- Required work: Copy exactly the block of lines between the one containing "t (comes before" and the one containing "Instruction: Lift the", inclusive.

- Data records:
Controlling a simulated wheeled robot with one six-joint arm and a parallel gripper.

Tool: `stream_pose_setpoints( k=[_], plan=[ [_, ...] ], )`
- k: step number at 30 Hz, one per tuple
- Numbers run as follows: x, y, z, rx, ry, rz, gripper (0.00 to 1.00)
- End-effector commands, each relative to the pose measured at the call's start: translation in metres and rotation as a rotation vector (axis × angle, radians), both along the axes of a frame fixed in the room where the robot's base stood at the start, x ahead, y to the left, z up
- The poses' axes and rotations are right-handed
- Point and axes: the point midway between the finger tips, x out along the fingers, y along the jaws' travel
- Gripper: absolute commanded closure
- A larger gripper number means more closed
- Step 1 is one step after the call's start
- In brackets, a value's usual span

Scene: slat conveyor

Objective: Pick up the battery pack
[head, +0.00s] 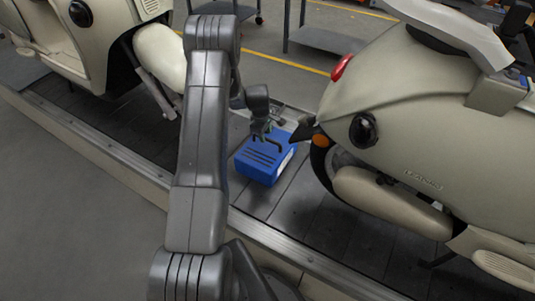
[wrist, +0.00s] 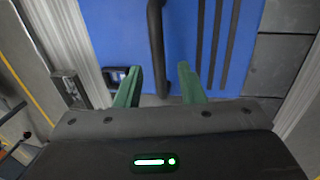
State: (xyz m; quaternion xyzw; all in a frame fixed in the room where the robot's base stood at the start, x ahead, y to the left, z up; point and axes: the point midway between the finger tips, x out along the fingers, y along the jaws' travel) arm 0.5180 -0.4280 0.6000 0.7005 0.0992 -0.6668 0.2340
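The battery pack (head: 262,165) is a blue box with dark slots and a dark handle on top. It sits on the conveyor between two scooters. My gripper (head: 264,136) is right over the pack's top in the head view. In the wrist view the blue top of the pack (wrist: 113,35) fills the upper middle. Its dark handle (wrist: 156,45) runs between the two green fingers of my gripper (wrist: 160,73). The fingers are apart, with a gap on both sides of the handle. The pack's far side is partly hidden by my gripper.
A cream scooter (head: 400,110) stands close on the right, its tail near my gripper. Another scooter (head: 105,45) stands at the upper left. The dark slat conveyor (head: 310,222) has a metal edge rail (head: 262,232). Grey carts (head: 325,38) stand behind.

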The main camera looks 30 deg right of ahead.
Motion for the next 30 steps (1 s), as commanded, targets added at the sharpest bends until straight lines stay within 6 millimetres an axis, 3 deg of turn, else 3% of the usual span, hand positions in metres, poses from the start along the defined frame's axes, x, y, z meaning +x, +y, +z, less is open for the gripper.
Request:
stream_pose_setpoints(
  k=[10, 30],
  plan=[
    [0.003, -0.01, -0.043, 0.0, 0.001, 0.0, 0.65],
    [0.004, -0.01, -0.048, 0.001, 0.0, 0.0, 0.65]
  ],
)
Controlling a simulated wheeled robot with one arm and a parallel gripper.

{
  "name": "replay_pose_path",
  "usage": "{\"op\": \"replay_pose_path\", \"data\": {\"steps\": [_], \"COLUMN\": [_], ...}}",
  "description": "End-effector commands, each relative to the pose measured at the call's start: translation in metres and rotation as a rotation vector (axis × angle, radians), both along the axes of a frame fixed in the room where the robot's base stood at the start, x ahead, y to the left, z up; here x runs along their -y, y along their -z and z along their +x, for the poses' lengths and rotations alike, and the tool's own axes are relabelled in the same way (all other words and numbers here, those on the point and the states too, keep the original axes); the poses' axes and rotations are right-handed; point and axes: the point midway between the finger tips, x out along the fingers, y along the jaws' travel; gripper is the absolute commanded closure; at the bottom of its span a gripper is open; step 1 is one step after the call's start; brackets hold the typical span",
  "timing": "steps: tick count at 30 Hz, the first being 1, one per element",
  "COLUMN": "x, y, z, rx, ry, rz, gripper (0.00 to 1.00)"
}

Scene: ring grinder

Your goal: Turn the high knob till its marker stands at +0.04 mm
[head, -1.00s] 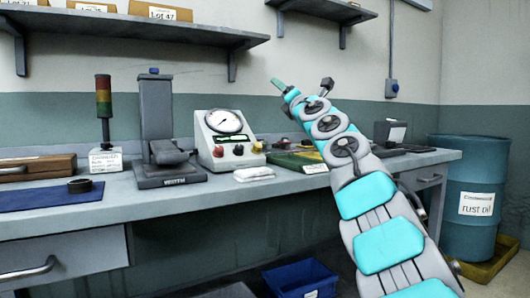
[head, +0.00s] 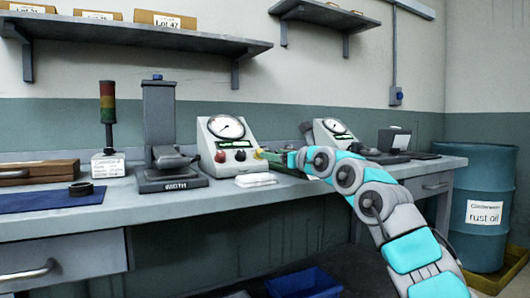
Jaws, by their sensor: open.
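A gauge box (head: 211,145) with a round white dial (head: 226,127) stands on the bench, left of my arm. A red knob (head: 220,157) and a dark knob (head: 240,156) show on its front. Its right front corner is partly covered by my gripper. I cannot read the knob labels, the markers or the dial needle, so I cannot tell which knob is the high one. My gripper (head: 264,155) is at the right side of this box, pointing left, close to its front. The fingers are small and hard to make out; they are open, and contact is unclear.
A second gauge box (head: 331,128) stands behind my arm. A white cloth (head: 256,180) lies in front of the first box. A grey stand (head: 160,130) and a signal tower (head: 108,115) are to its left. A dark ring (head: 81,188) lies on a blue mat (head: 40,200).

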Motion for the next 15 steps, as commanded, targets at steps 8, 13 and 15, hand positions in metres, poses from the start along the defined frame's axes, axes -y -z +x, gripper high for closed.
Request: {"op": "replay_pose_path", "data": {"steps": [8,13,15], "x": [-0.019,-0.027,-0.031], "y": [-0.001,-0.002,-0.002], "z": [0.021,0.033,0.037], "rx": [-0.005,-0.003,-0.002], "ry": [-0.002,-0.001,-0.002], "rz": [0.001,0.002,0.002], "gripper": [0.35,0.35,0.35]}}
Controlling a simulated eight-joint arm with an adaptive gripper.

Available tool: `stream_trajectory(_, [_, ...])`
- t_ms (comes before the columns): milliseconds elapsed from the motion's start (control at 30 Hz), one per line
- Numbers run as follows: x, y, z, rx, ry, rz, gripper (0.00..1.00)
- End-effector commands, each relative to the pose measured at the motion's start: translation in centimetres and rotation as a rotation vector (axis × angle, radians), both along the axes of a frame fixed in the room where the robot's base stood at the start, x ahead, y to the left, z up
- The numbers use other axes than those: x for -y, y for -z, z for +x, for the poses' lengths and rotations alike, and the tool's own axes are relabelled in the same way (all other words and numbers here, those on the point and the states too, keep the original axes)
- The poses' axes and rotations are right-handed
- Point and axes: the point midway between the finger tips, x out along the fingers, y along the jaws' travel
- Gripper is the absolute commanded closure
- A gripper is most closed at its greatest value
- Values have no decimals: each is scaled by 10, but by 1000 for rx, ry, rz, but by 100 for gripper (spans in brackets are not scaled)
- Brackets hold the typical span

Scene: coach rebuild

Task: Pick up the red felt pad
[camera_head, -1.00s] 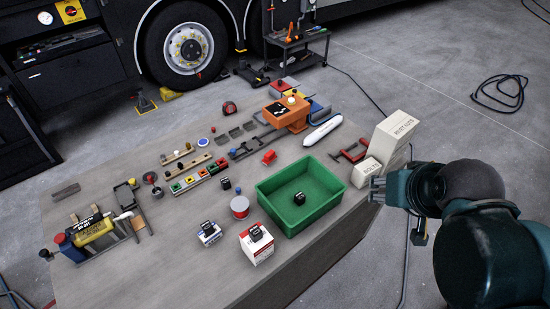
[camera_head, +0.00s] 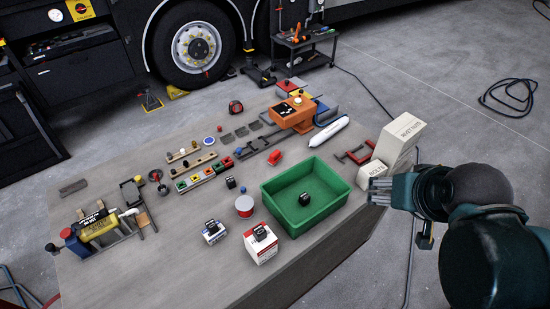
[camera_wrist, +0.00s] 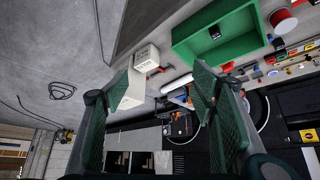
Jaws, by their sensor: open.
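A small red square (camera_head: 227,162) sits at the right end of a row of coloured square pieces on a rail, mid-table. It looks like the red felt pad, but it is too small to be sure of the material. My gripper (camera_head: 372,191) is at the table's right edge, beside the white boxes and well to the right of the red square. In the wrist view my gripper (camera_wrist: 165,90) is open, with nothing between its fingers.
A green bin (camera_head: 271,213) with a black cube (camera_head: 304,199) inside lies between my gripper and the coloured row. White boxes (camera_head: 401,138), a red clamp-like frame (camera_head: 358,153) and a red block (camera_head: 275,157) are nearby.

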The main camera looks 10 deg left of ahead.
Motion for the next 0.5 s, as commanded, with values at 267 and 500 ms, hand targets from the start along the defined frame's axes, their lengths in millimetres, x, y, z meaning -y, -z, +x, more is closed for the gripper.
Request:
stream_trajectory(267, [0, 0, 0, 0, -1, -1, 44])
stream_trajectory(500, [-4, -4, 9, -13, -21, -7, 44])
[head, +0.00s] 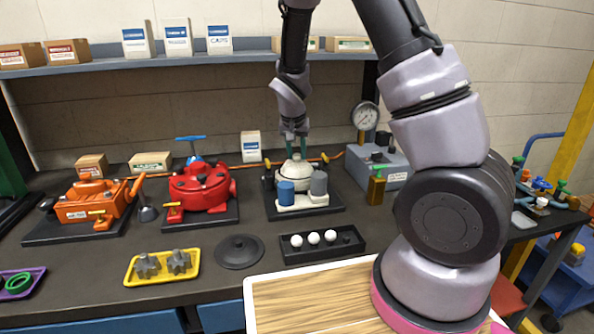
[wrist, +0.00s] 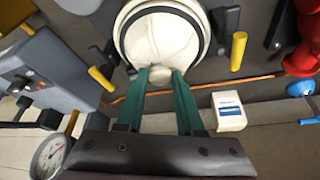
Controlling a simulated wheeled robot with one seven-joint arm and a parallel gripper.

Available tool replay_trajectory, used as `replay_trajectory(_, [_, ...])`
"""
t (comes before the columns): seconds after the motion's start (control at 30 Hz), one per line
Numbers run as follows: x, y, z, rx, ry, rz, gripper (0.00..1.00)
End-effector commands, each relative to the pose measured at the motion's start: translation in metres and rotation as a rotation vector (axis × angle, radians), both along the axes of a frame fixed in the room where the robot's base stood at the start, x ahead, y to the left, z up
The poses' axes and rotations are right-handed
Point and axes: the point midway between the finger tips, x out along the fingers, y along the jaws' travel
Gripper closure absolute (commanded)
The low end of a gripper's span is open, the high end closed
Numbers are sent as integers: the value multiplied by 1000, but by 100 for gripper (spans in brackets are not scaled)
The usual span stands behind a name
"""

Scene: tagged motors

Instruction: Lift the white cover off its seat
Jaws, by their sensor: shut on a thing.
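The white cover (head: 297,171) is a round, domed piece at the white motor (head: 303,199), behind a blue and a grey cylinder. In the wrist view the cover (wrist: 160,36) is a white disc with a dark ring around its edge and a small knob. My gripper (head: 294,146) comes down from above. Its green fingers in the wrist view (wrist: 160,76) are shut on the knob. The cover looks level and at or very close to its seat; I cannot tell whether there is a gap under it.
A red motor (head: 202,186) and an orange one (head: 90,200) stand to the left. A grey gauge box (head: 377,166) stands close on the right. In front are a black tray with white balls (head: 322,244), a dark round lid (head: 239,251) and a yellow tray (head: 132,278). A shelf (head: 100,66) runs behind.

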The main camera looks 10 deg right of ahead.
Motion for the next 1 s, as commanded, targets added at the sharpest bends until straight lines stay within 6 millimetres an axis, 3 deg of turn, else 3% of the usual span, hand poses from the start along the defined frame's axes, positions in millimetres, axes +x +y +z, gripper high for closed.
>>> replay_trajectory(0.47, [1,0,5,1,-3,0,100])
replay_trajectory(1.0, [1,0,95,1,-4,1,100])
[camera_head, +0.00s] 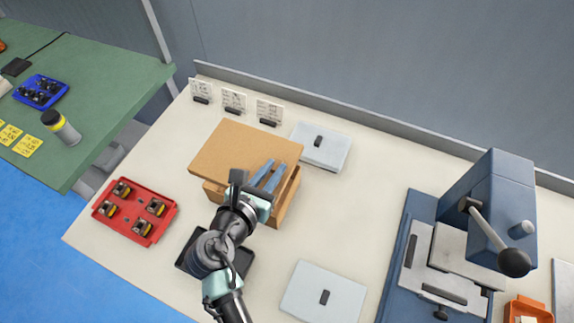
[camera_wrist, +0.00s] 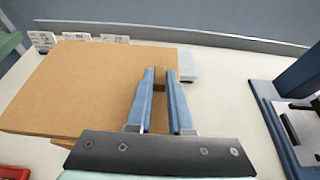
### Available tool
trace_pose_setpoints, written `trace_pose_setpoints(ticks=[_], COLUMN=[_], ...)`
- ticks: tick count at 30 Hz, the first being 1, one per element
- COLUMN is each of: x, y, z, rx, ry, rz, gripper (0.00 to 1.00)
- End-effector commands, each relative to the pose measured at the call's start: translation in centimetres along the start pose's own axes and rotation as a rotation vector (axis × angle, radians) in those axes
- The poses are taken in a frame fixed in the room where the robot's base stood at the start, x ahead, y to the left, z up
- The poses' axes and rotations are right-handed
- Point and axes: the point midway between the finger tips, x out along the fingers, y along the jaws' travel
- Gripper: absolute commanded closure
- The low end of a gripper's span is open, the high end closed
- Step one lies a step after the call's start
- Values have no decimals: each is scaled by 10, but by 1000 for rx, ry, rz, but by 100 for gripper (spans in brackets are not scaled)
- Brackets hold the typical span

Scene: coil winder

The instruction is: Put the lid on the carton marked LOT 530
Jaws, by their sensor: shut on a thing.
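A brown cardboard lid (camera_head: 235,143) lies flat above an open brown carton (camera_head: 287,205) in the middle of the bench. It sits off toward the back left, so part of the carton's right side shows. My gripper (camera_head: 268,172) is shut on the lid near its right edge. In the wrist view the blue fingers (camera_wrist: 161,85) close on a brown part there, and the lid (camera_wrist: 75,85) spreads out to the left. A strip of carton (camera_wrist: 63,142) shows under it. I cannot see a lot mark on the carton. Whether lid and carton touch is unclear.
Three label cards (camera_head: 234,99) stand along the back. White plates with black knobs lie behind (camera_head: 333,153) and in front (camera_head: 345,292). A red tray (camera_head: 127,224) of parts is left, a blue press (camera_head: 485,200) right. A dark tray (camera_head: 243,262) lies under my arm.

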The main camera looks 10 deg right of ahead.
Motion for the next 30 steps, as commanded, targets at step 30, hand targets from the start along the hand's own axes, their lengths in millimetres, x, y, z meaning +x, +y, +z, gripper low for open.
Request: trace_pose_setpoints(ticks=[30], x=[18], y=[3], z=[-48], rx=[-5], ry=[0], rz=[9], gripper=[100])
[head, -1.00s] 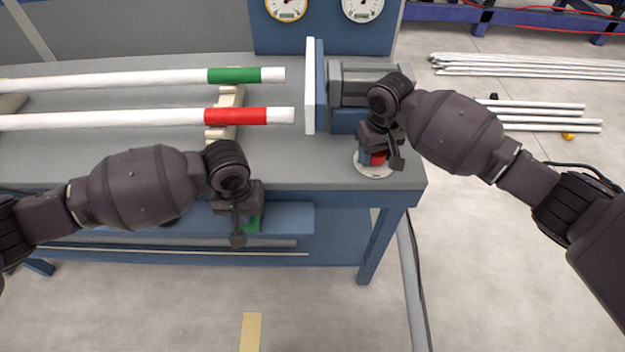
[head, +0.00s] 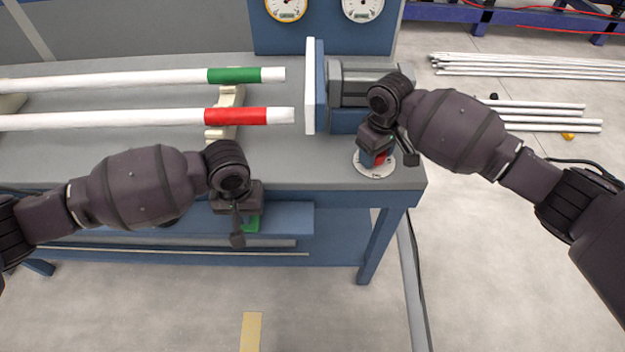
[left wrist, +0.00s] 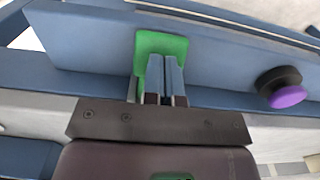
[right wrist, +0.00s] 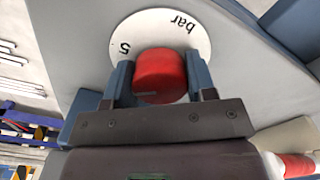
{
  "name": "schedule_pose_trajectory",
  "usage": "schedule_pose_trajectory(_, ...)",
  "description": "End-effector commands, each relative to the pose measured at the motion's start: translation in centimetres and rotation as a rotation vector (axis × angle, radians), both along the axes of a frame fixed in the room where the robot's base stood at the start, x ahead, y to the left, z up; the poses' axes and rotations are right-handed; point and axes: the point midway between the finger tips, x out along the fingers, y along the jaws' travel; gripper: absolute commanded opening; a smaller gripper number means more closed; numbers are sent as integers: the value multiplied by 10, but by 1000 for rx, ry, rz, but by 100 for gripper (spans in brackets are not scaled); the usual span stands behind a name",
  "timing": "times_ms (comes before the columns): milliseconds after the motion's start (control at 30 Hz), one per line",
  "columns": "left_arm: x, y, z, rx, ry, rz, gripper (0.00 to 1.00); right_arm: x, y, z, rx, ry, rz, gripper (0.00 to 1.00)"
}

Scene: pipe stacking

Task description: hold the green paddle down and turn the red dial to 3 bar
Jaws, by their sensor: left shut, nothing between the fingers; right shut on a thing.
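The green paddle (left wrist: 162,44) is on the blue front of the bench; it also shows in the head view (head: 252,224), partly behind my left gripper. My left gripper (left wrist: 168,62) is shut and empty, with its fingertips over the paddle. The red dial (right wrist: 158,72) sits on a white scale disc (right wrist: 130,35) marked "bar" and 5. My right gripper (right wrist: 160,80) is shut on the dial, one finger on each side. In the head view the dial (head: 379,158) is mostly covered by my right gripper. I cannot read the dial's setting.
Two white pipes, one with a green band (head: 234,75) and one with a red band (head: 236,116), lie on cream supports left of a white plate (head: 311,88). Two gauges (head: 286,8) are at the back. A purple button (left wrist: 287,96) is right of the paddle.

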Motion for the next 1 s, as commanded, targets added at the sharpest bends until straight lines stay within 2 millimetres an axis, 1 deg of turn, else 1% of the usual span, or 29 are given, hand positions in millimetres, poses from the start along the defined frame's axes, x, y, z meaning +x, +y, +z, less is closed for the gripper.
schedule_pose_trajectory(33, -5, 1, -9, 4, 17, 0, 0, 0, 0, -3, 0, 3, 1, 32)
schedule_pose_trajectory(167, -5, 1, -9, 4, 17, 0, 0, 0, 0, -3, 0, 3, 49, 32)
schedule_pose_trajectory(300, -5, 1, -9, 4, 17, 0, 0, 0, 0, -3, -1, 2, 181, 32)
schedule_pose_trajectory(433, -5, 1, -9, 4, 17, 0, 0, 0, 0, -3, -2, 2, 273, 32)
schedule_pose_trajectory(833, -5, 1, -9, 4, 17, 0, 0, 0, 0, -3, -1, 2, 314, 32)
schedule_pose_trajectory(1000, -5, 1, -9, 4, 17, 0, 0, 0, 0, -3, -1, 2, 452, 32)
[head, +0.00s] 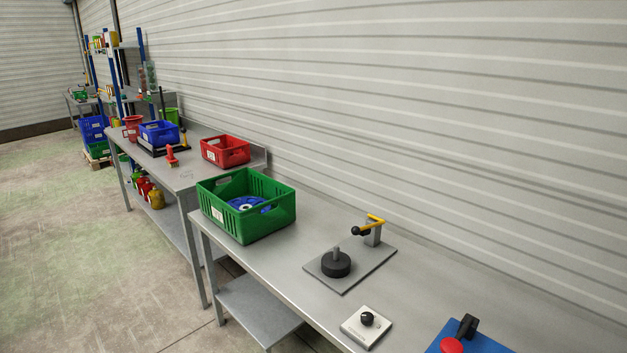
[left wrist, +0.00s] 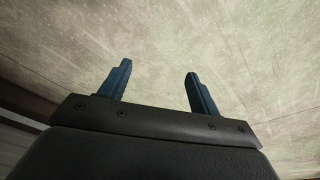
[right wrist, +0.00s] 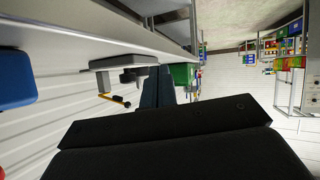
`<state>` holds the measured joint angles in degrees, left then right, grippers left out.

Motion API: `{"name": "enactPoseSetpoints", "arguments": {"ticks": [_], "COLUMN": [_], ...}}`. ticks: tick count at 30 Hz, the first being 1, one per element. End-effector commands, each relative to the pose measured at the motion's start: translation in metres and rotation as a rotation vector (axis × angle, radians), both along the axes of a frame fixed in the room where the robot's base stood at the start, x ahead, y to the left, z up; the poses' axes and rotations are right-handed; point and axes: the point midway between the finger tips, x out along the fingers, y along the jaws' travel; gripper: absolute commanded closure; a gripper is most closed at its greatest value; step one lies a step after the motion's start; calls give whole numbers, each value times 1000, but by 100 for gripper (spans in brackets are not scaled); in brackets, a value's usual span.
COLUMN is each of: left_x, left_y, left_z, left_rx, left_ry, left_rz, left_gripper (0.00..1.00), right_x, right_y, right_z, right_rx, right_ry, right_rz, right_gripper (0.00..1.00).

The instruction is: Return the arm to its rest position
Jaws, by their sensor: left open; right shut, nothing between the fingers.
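My left gripper (left wrist: 155,85) shows in the left wrist view with its two blue fingers apart and nothing between them; only the floor is behind it. My right gripper (right wrist: 157,88) shows in the right wrist view with its blue fingers together and nothing held. Neither arm shows in the head view. On the bench, a grey plate (head: 355,275) carries a black round spool base (head: 336,264) and a post with a yellow lever (head: 376,220). A green crate (head: 262,222) holds a blue round item (head: 245,204).
A white box with a black knob (head: 366,326) and a blue box with a red button (head: 453,345) stand at the bench's near end. A second bench at left bears a red crate (head: 226,150) and a blue crate (head: 160,133). Open floor (head: 60,220) lies left.

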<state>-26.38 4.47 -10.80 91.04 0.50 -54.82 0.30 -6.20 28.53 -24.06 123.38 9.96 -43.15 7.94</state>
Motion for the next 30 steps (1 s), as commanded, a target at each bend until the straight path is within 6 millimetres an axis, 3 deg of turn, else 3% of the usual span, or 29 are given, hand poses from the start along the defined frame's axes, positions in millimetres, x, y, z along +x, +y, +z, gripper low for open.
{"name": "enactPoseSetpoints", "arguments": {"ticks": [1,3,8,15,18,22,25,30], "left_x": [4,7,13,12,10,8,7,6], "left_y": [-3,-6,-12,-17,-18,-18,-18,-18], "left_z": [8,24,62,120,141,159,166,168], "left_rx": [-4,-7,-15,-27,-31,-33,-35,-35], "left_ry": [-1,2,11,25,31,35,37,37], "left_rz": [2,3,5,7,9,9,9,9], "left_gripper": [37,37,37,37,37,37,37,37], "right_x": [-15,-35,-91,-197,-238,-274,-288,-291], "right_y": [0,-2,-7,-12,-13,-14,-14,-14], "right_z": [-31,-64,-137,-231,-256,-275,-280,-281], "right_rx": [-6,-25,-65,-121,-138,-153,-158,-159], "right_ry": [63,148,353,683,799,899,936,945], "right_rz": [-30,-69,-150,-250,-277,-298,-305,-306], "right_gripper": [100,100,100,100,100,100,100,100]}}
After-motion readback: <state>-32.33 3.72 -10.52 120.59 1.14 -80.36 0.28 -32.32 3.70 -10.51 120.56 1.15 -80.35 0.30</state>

- Task solution:
t (comes before the columns): seconds after the motion's start (control at 30 Hz), one per line
Numbers run as follows: x, y, z, rx, ry, rz, gripper (0.00..1.00)
End-effector commands, each relative to the pose measured at the motion's start: translation in metres and rotation as a rotation vector (axis × angle, radians), both along the axes of a frame fixed in the room where the robot's base stood at the start, x ahead, y to the left, z up
The poses' axes and rotations are right-handed
Point and axes: the point midway between the finger tips, x out along the fingers, y along the jaws' travel
Gripper closure absolute (commanded)
The low end of a gripper's span is open, the high end closed
Numbers are sent as integers: the value multiplied by 1000, but by 100 for gripper (spans in brackets are not scaled)
The usual span stands behind a name
"""

Scene: tagged motors

Instruction: Lift the white cover off its seat

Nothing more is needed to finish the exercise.